┌─ RECORD EXCERPTS

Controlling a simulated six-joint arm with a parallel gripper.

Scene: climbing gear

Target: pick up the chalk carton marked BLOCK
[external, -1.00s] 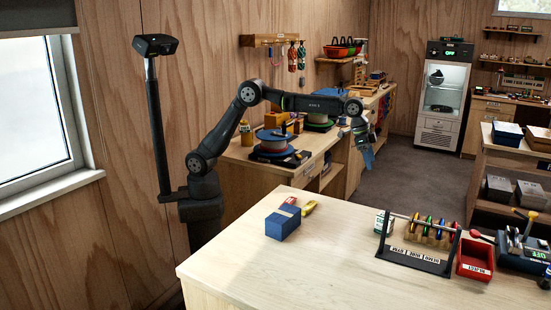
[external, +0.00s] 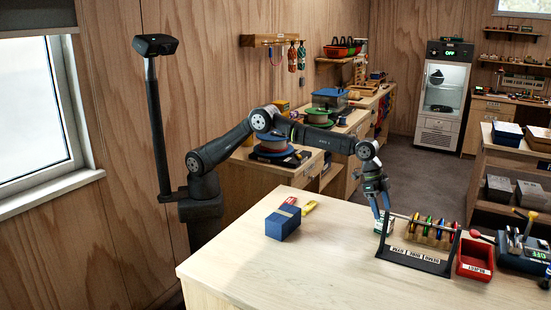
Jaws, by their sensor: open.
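A small white and green carton (external: 384,226) stands on the light wooden table at the left end of the rack. I cannot read its marking, so I cannot tell for sure that it says BLOCK. My gripper (external: 381,211) points down at this carton, with its open fingers at or just above the carton's top. The fingers hide part of the carton, and I cannot tell whether they touch it. A larger blue box (external: 282,223) sits apart at the left on the same table; no marking on it is legible.
A dark rack (external: 420,262) with a bar and coloured pieces stands close on the carton's right. A red bin (external: 474,260) and a dark blue tool caddy (external: 522,254) are farther right. The table's front is clear.

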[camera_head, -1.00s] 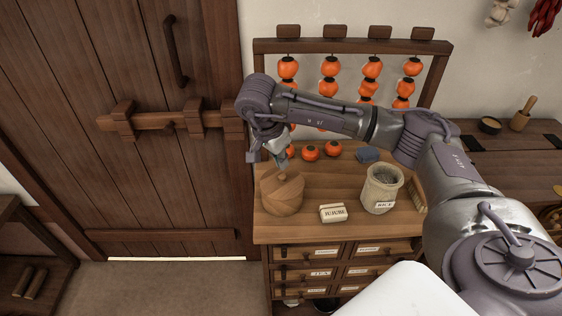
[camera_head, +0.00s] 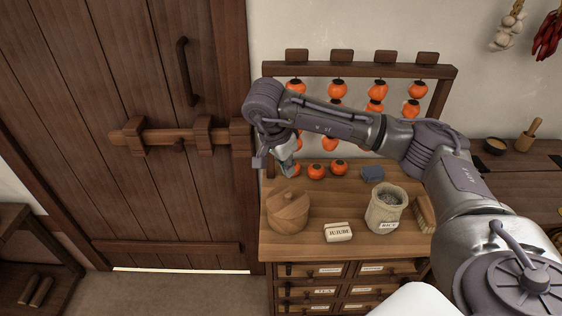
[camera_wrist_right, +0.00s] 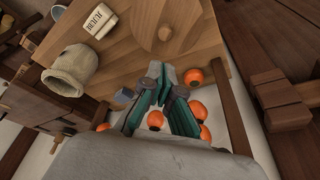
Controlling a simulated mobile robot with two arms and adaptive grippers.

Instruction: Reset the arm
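My right gripper (camera_head: 288,168) hangs at the back left of the wooden counter (camera_head: 350,178), above and behind a round wooden container (camera_head: 289,213) with a knob on top. It is clear of the container and holds nothing that I can see. In the right wrist view my right gripper (camera_wrist_right: 166,82) shows teal fingers drawn close together; whether the tips touch is unclear. The container (camera_wrist_right: 160,38) is beyond the fingertips there, with several orange persimmons (camera_wrist_right: 194,77) around the fingers. My right arm reaches across from the right. My left gripper is not in view.
A jujube block (camera_head: 338,232), a rice sack (camera_head: 384,211), a blue-grey block (camera_head: 372,174) and a brush (camera_head: 424,212) stand on the counter. Persimmons hang from a wooden rack (camera_head: 355,70) close behind my arm. A barred door (camera_head: 165,190) is to the left.

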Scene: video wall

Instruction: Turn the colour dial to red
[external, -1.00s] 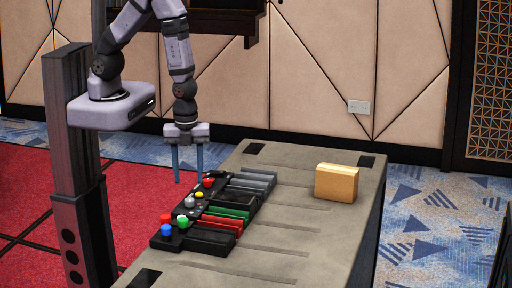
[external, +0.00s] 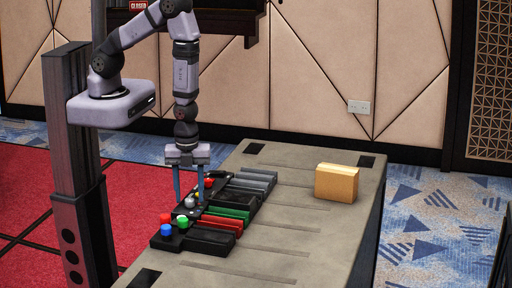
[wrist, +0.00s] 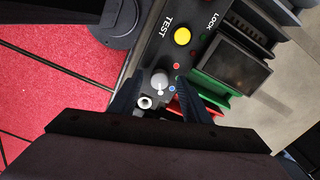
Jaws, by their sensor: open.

└─

EXERCISE: Your copy should repeat each entry above exactly but contain no pictures.

TASK OUTPUT:
Controlling a simulated six-joint arm with a parallel gripper.

Scene: climbing gear

Target: pick up the chalk carton marked BLOCK
[external, -1.00s] 
[external, +0.00s] 
Jaws, by their sensor: open.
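A small white and green carton (external: 384,226) stands on the light wooden table at the left end of the rack. I cannot read its marking, so I cannot tell for sure that it says BLOCK. My gripper (external: 381,211) points down at this carton, with its open fingers at or just above the carton's top. The fingers hide part of the carton, and I cannot tell whether they touch it. A larger blue box (external: 282,223) sits apart at the left on the same table; no marking on it is legible.
A dark rack (external: 420,262) with a bar and coloured pieces stands close on the carton's right. A red bin (external: 474,260) and a dark blue tool caddy (external: 522,254) are farther right. The table's front is clear.

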[camera_head, -1.00s] 
[camera_head, +0.00s] 
[camera_wrist_right, +0.00s] 
Controlling a simulated mobile robot with two arms and adaptive grippers.

Instruction: Reset the arm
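My right gripper (camera_head: 288,168) hangs at the back left of the wooden counter (camera_head: 350,178), above and behind a round wooden container (camera_head: 289,213) with a knob on top. It is clear of the container and holds nothing that I can see. In the right wrist view my right gripper (camera_wrist_right: 166,82) shows teal fingers drawn close together; whether the tips touch is unclear. The container (camera_wrist_right: 160,38) is beyond the fingertips there, with several orange persimmons (camera_wrist_right: 194,77) around the fingers. My right arm reaches across from the right. My left gripper is not in view.
A jujube block (camera_head: 338,232), a rice sack (camera_head: 384,211), a blue-grey block (camera_head: 372,174) and a brush (camera_head: 424,212) stand on the counter. Persimmons hang from a wooden rack (camera_head: 355,70) close behind my arm. A barred door (camera_head: 165,190) is to the left.

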Scene: video wall

Instruction: Turn the colour dial to red
[external, -1.00s] 
[external, +0.00s] 
[wrist, +0.00s] 
Jaws, by their sensor: open.

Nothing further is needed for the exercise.